Brief ::
Begin with the line that contains "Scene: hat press" and transcribe each line after it, up to and including the last line of the listing below.

'''

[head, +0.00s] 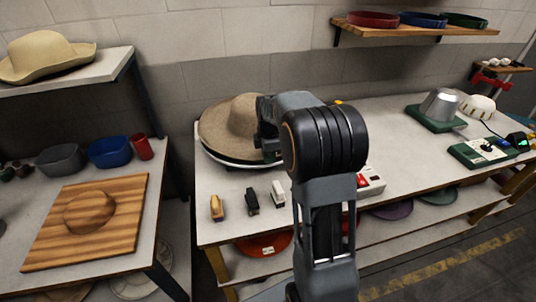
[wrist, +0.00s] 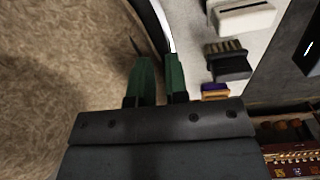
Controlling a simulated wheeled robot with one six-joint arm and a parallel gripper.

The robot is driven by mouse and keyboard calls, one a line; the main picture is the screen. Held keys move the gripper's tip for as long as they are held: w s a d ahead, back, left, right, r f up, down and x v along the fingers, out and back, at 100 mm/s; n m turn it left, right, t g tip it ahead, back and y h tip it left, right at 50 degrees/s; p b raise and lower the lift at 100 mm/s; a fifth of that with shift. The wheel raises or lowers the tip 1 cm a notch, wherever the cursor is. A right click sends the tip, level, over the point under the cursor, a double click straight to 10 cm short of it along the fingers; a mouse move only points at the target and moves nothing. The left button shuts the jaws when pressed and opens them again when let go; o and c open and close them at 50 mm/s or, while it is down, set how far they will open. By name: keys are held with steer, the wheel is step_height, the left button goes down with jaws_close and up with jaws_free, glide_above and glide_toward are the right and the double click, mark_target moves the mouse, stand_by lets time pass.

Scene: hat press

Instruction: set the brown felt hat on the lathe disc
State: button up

'''

Complete response ::
Scene: hat press

Instruction: set the brown felt hat on the lathe disc
State: button up

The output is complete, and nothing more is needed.